Wednesday, December 31, 2008

19. some thoughts about performance

i like to play guitar and sing songs so much, it's just about the greatest joy in my life, but i can't play in front of people. of course i can strum some chords and sing "total eclipse of the heart" and "kokomo" but when it comes to injecting anything genuine into a performance i freeze up. singing anything i've written in front of another human being seems a monumental feat.

a few weeks ago i forced myself to sing some songs i'd written in front of my friend ro. i had to send her a text message and say "RO, the next time we jam please please PLEASE make me play a couple of songs for you" and being the good friend she is she made me do it, i would have backed out otherwise probably. it was really hard but i played two songs i'd written recently, called "blue chair" and "you know who to call" and then later i played another i wrote a long time ago called "bear skin coat" and i felt a huge weight off my chest once i'd done it. i should do things like that more often, but i don't know how.

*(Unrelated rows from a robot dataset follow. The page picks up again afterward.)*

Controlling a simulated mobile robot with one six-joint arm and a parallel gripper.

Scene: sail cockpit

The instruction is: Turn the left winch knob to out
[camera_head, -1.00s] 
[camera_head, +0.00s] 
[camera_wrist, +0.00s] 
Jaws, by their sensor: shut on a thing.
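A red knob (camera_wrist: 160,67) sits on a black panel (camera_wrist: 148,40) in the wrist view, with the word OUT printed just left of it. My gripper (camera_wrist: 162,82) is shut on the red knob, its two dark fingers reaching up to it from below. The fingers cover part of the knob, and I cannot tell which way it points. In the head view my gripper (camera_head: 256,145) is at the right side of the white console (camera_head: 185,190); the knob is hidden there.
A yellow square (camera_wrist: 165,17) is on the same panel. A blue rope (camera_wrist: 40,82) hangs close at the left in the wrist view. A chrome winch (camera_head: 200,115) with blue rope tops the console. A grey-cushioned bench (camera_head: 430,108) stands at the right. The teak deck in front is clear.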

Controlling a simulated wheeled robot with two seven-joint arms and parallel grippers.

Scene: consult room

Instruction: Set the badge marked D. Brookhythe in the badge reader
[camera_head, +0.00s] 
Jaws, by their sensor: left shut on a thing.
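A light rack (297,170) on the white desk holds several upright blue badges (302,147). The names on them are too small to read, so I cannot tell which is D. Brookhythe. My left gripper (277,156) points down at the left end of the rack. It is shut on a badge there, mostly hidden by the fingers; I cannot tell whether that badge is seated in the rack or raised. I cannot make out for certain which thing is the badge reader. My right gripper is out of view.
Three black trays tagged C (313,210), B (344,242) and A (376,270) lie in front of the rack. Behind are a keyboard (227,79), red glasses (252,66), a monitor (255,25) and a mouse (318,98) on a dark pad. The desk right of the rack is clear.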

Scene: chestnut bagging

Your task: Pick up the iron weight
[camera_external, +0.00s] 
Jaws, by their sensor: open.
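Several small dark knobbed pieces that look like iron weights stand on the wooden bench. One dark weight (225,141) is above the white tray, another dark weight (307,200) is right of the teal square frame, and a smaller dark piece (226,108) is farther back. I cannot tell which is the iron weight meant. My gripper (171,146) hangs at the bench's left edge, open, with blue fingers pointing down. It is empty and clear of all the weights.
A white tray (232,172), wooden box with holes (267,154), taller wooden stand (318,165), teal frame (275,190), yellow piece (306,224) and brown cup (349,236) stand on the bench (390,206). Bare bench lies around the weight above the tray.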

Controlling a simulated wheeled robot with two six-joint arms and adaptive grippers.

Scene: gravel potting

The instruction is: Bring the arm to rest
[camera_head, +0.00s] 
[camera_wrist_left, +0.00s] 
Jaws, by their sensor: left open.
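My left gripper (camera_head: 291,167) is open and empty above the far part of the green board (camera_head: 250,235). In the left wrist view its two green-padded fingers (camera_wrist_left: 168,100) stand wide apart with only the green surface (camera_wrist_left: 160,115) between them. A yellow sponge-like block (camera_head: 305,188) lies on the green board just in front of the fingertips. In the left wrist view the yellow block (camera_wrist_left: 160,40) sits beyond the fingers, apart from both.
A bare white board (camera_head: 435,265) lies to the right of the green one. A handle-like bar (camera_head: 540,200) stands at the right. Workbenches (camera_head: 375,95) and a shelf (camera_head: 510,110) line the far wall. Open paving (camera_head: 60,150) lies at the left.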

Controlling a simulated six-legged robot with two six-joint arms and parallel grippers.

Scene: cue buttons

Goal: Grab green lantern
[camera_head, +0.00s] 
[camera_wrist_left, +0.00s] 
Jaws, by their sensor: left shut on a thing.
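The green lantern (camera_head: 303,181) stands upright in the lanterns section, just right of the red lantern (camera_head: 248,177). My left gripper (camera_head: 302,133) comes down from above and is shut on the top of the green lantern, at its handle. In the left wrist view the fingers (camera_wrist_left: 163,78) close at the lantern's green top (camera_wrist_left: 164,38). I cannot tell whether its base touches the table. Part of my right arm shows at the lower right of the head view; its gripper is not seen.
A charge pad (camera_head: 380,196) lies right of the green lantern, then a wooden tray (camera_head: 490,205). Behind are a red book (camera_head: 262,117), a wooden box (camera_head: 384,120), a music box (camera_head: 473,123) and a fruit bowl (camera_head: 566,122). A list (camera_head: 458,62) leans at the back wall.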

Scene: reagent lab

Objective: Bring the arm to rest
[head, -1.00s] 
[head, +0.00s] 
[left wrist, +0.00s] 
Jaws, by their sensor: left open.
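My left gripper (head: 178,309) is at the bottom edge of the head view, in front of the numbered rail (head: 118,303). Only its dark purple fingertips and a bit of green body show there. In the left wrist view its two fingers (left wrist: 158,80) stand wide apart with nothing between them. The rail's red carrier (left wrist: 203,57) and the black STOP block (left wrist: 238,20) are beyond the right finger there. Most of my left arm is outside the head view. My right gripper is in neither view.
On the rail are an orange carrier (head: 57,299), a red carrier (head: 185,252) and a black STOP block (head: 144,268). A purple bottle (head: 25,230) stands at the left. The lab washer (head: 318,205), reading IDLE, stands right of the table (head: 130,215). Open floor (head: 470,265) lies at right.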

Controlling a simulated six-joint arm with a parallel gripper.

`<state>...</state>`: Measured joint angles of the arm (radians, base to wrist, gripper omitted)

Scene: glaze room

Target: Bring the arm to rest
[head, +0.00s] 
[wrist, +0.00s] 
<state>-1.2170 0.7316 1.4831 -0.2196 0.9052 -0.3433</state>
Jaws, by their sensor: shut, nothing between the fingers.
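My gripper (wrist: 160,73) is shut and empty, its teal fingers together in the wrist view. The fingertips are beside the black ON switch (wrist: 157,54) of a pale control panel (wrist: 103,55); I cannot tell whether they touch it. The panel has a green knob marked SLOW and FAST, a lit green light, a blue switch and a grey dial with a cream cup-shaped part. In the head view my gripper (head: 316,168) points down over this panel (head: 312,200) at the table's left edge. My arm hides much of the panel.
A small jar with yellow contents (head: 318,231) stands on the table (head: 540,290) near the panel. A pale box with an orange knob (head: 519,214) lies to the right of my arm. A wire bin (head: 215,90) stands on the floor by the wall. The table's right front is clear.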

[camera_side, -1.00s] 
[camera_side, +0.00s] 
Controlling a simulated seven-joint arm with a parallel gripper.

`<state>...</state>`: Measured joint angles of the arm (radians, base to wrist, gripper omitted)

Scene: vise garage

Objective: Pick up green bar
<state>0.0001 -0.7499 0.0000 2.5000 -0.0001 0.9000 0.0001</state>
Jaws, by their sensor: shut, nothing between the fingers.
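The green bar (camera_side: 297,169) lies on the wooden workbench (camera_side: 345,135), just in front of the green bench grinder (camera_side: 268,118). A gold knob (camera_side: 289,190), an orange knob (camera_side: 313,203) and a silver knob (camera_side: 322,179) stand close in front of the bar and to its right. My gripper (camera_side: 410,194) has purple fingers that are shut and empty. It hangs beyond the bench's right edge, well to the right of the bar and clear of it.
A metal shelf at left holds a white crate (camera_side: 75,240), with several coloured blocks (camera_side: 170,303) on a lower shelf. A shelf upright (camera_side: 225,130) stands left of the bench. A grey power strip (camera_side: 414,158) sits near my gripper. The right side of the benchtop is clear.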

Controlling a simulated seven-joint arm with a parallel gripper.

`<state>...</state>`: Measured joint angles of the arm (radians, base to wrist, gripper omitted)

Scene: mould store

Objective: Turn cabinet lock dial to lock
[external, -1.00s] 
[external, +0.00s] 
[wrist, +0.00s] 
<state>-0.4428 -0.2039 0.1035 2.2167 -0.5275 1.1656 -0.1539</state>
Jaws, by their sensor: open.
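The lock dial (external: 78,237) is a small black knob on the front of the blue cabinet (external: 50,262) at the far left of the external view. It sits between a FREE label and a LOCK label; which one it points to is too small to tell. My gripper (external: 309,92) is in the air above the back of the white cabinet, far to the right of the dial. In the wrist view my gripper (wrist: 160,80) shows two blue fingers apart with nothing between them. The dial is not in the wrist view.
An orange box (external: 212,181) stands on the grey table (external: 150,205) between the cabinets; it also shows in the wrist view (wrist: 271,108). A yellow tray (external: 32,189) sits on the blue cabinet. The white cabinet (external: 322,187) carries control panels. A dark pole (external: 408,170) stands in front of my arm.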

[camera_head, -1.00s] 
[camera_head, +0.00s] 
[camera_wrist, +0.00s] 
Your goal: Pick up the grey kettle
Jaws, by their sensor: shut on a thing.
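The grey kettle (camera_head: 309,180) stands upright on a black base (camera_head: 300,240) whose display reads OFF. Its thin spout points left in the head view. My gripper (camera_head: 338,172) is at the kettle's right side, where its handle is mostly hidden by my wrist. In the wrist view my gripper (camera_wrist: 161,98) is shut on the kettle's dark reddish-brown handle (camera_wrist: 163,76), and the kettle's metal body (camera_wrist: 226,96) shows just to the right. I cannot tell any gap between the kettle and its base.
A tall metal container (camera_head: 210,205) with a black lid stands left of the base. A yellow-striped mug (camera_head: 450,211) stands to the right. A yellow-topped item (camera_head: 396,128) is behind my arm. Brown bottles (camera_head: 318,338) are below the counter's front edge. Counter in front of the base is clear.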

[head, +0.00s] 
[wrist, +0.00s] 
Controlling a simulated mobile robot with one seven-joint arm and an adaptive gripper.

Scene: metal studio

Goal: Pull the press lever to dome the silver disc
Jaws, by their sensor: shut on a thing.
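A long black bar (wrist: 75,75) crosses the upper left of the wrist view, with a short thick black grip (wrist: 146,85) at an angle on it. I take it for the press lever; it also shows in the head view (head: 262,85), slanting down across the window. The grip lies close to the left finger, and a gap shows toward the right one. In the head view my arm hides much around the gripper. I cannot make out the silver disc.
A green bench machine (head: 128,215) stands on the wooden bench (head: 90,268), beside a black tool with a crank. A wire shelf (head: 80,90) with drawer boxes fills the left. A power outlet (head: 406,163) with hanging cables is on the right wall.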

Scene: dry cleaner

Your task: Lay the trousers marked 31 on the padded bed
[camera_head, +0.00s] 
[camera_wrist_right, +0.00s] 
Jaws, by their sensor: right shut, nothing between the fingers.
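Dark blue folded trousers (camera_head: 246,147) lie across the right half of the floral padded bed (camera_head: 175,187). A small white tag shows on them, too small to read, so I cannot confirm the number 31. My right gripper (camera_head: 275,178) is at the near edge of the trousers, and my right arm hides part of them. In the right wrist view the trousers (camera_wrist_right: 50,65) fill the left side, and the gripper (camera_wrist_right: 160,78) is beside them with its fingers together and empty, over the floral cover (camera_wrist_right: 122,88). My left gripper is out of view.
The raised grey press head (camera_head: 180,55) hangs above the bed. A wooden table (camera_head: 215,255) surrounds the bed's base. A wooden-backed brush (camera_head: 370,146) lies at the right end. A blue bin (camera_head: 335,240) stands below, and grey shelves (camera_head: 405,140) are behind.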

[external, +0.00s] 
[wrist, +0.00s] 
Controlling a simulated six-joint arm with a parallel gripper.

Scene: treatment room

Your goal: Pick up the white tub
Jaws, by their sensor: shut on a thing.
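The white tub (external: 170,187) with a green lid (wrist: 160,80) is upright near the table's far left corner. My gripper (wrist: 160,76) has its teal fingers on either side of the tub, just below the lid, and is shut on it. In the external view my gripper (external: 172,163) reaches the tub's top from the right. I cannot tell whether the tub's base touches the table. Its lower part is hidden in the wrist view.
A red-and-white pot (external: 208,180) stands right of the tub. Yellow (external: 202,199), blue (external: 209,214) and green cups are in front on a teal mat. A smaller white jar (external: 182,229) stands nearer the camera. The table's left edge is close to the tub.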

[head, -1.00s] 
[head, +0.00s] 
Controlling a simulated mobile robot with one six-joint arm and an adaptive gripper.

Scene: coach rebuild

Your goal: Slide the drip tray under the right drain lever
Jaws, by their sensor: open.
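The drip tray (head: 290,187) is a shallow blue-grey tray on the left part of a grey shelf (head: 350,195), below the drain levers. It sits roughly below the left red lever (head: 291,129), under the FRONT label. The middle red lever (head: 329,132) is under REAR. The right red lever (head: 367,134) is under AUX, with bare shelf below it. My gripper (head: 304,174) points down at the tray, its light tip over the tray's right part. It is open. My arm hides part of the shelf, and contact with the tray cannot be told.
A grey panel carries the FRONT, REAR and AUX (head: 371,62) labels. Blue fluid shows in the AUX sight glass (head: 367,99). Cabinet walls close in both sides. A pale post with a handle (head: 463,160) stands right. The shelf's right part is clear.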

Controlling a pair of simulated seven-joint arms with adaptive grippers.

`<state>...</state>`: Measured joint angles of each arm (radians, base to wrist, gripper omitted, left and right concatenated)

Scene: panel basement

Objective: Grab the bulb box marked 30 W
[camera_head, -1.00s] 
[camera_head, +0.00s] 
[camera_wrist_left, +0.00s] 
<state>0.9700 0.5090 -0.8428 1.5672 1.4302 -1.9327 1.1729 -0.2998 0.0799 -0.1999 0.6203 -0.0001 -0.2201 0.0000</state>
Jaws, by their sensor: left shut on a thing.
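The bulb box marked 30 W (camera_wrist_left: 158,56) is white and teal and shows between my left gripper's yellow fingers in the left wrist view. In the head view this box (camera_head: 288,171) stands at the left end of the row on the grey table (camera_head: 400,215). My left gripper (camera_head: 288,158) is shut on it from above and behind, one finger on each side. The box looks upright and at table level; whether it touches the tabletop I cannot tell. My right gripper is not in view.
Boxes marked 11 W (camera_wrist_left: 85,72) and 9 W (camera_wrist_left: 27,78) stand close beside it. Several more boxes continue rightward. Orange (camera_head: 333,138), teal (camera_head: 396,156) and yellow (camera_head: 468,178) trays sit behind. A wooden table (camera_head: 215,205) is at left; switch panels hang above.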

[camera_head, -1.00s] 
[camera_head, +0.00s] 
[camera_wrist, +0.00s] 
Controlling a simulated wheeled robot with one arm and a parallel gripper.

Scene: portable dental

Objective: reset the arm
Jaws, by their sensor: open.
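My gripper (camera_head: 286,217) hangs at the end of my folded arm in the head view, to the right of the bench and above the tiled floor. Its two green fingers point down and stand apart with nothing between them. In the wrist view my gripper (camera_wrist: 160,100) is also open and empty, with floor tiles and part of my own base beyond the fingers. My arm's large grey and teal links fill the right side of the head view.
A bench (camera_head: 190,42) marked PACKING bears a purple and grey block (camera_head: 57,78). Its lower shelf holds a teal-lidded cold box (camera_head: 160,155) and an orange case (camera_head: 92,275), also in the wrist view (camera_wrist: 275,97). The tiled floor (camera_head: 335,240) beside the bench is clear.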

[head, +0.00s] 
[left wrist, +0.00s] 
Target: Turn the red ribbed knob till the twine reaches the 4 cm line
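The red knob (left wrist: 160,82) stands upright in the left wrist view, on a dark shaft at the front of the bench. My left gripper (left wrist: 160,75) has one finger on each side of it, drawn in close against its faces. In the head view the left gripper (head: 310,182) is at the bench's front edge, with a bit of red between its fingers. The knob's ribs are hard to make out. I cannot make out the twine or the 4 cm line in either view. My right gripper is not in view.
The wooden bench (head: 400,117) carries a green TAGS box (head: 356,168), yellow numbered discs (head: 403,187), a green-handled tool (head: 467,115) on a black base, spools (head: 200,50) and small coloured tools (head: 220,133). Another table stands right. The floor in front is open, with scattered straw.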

it's funny, when i first played the flute at recitals and competitions and auditions and such i was incredibly nervous, but then i did it so much and it was such a rush that i began to love it and i shook out all the stagefright and by the time i was sixteen i'd played to audiences of hundreds and hundreds of people and it didn't shake me at all, i loved it, i got a wonderful egotistical rush from the notion of controlling a crowd, who were generally easily impressed by simple chromatic runs and thrilled by double-tonguing. one time i was busking and was playing a nocturne by chopin, a really gorgeously romantic piece of music, and a handsome young couple walked past and then stopped turned to look at me, and smiled at each other and then at me, and then they turned to each other and kissed and i was certain i could see real joy in their eyes and that one moment validated every tiresome note i'd ever practised and every moment i'd sat quivering backstage, i still think about it when i play music now.

but now that i've had a couple of years break from performing in front of people, the stage fright is bigger and worse than it ever was. it's a shame. and it would be okay if it were still the flute, but now i'm dealing with two instruments i'm not overly familiar with or even good at, assuming you count the voice as an instrument, which it sort of is but is also something infinitely scarier and more revealing. at least with the flute i found out after a while that i was good, which was the point at which it became easier.

(interestingly i did assume i was terrible at the flute for the first few years. it wasn't false modesty, i was just certain that i was hopeless. it wasn't until i won my first competition that it ever occured to me i might have any talent at all. not that i was prodigious at the flute or anything of the sort, but i was certainly better than i initially assumed.)

it makes me kind of miserable, when i stop and think about it. performance is the greatest high i can think of, but i'm absolutely fucking terrified of it. i want a life that involves music somehow - playing it, teaching it, coordinating it, something - but sometimes this seems like an impossible obstacle, or something that will haunt me forever.

i guess it's something to work on in the new year?
speaking of which, a very happy new year to you all.